**Task**
Write out the entire listing below exactly as it appears, minus any pictures.

**Data extract**
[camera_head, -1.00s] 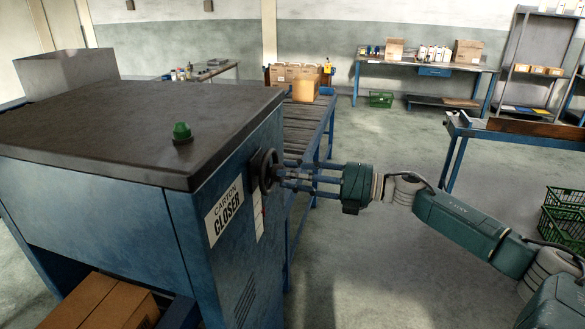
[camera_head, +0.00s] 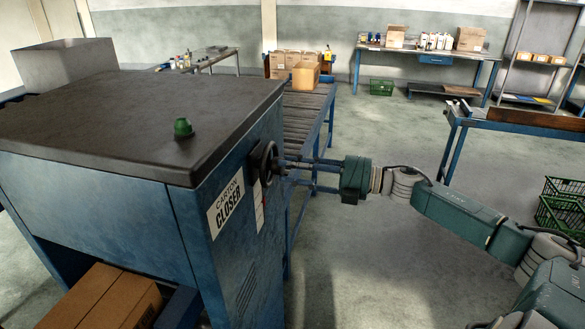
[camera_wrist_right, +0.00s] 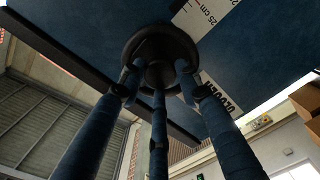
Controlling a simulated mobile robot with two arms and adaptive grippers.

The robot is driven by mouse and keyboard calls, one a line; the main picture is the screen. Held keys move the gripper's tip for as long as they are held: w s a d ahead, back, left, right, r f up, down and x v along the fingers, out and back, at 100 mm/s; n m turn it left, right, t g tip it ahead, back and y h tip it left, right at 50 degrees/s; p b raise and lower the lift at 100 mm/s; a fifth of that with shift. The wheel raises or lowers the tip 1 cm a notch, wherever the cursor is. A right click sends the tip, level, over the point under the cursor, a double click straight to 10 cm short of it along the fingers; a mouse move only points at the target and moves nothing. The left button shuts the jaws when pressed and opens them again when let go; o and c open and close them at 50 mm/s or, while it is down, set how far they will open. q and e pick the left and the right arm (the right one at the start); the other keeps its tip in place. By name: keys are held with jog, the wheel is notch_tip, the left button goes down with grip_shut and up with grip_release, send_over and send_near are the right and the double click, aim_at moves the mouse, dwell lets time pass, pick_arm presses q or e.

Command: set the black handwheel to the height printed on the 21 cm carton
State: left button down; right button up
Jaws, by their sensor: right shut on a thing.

**Response for this exercise**
[camera_head, -1.00s] 
[camera_head, +0.00s] 
[camera_wrist_right, +0.00s] 
Controlling a simulated mobile robot with two arms and adaptive grippers.

The robot is driven by mouse and keyboard calls, one a line; the main picture is the screen. Held keys move the gripper's tip for as long as they are held: w s a d ahead, back, left, right, r f up, down and x v along the fingers, out and back, at 100 mm/s; n m turn it left, right, t g tip it ahead, back and y h tip it left, right at 50 degrees/s; p b raise and lower the lift at 100 mm/s; a fifth of that with shift. The wheel raises or lowers the tip 1 cm a notch, wherever the cursor is. A right click sends the tip, level, over the point under the cursor, a double click straight to 10 cm short of it along the fingers; a mouse move only points at the target and moves nothing. The left button shuts the jaws when pressed and opens them again when let go; o and c open and close them at 50 mm/s or, while it is down, set how far they will open. q and e pick the left and the right arm (the right one at the start); the other keeps its tip in place. By name: keys are held with jog, the wheel is notch_tip, the left button goes down with grip_shut and up with grip_release, send_over and send_near are the right and the double click, aim_at moves the mouse, dwell lets time pass, pick_arm presses q or e.

Command: set the black handwheel to the height printed on the 21 cm carton
State: left button down; right button up
Jaws, by their sensor: right shut on a thing.

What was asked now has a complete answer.